I know! She’s very relaxed, and she gets it. So I feel like I don’t have to be out on the floor because she’s providing that experience that I would want to, so I feel like that is my strength. But there is a lot to sustaining a business, and the resources are more available here. You definitely have to ask for help, but I do feel like if you ask for help or support, information or contacts, people will really assist you.
What are your favorite spots to go to in Jersey City (besides here)?
I love Feena. It’s really cosmopolitan and chic. The owner is super friendly and when I want to shop, it’s an extremely feminine experience to go there so I love that place. The Riverview Community Garden, of course, Sundays the farmer’s market and community garden experience is bliss. I love Choc O Pain.
Oh my God. Me, too!
She is such a thoughtful person. She’s a foodie. You can tell that she loves doing business. She actually made me feel like it was possible because she’s also a mom and I saw how she has mentored her staff. When I go into her location, anybody that I get behind the counter, they know me by name, so those are the things that count for me.

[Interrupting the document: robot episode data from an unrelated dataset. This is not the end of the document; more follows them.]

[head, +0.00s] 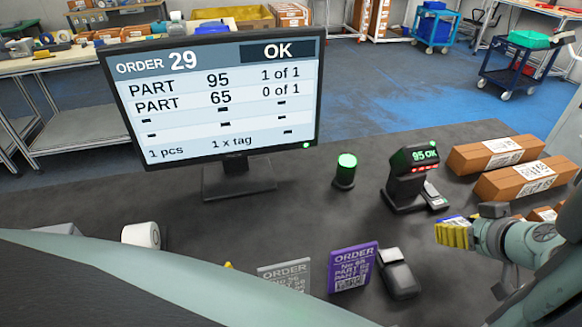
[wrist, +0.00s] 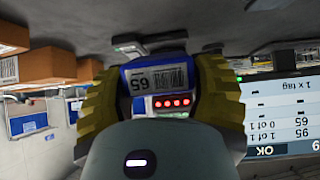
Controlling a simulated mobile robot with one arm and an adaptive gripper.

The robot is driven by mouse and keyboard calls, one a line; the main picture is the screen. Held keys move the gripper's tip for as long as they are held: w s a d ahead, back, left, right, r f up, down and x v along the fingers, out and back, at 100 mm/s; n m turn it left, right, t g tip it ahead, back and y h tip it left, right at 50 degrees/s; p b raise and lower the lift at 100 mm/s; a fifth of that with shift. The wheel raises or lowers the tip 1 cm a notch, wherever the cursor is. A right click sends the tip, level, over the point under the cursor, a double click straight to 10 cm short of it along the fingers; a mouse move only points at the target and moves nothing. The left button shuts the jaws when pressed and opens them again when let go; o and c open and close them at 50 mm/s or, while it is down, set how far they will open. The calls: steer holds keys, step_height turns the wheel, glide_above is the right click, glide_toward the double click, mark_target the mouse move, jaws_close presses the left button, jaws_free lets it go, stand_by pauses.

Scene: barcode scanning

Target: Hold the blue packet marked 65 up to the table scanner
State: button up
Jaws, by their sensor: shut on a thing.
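My gripper (head: 455,234) has yellow fingers and is shut on the blue packet, held above the table to the right of and nearer than the scanner. In the wrist view the blue packet (wrist: 158,77) sits between the fingers, its white barcode label and upside-down 65 facing that camera. In the head view only a little blue (head: 452,218) shows above the fingers. The black table scanner (head: 408,188) has a row of red lights and a green display reading 95 OK. Its red lights (wrist: 172,103) also show beyond the packet in the wrist view.
The monitor (head: 215,95) lists order 29: part 95 1 of 1, part 65 0 of 1, with OK. A green-lit button post (head: 346,172) stands left of the scanner. Cardboard boxes (head: 495,151) lie at right. A purple order card (head: 352,268) and a dark handheld device (head: 397,273) are in front.

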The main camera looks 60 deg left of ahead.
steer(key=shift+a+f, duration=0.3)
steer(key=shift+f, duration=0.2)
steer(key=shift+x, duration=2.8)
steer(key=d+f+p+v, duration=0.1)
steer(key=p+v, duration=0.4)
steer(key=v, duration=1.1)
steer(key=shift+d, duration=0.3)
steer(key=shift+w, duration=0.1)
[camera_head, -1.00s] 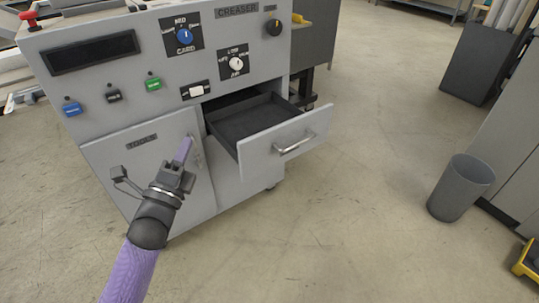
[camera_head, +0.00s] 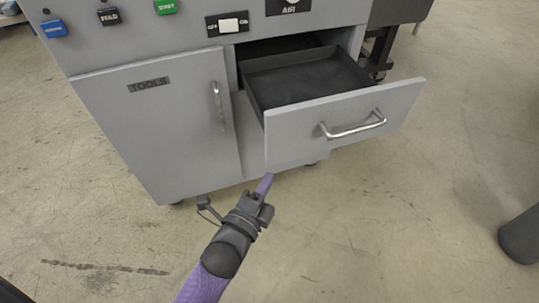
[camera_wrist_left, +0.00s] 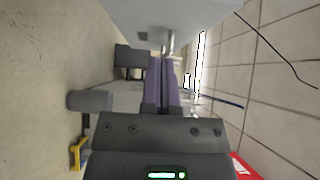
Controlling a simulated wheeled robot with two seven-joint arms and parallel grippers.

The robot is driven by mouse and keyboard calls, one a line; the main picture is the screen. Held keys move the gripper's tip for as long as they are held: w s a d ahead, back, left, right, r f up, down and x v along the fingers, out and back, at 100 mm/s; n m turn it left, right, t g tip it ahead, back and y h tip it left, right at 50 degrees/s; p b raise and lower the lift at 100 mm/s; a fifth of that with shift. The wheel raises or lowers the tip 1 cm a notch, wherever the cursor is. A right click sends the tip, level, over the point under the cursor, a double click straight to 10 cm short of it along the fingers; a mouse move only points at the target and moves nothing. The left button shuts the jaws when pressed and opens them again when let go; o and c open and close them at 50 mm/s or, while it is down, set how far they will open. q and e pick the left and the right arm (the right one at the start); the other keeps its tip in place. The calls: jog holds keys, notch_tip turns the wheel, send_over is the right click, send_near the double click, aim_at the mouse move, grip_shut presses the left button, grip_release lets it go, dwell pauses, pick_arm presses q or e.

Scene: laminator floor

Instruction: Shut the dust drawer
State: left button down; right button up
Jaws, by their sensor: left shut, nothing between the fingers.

I love Kannibal Home. I think what they do well is that no matter where they are, they are their own thing. They just have such a unique take. I really love their craft nights and Kristen does this thing where she- I don’t know if she does it now- but initially she was doing craft nights where the guest artists get to take home all of the fee, so that’s good and very generous. I have two kids so I don’t get to food much [laughs]. Choc O Pain definitely though, yeah!
Are there any upcoming events here that people can look forward to?
We have so many! Look out for our “Hammam Night” because we’re going to debut the “Hammam” jasmine garden-inspired collection, so that will be sometime in October.
Awesome, thank you so much for this interview!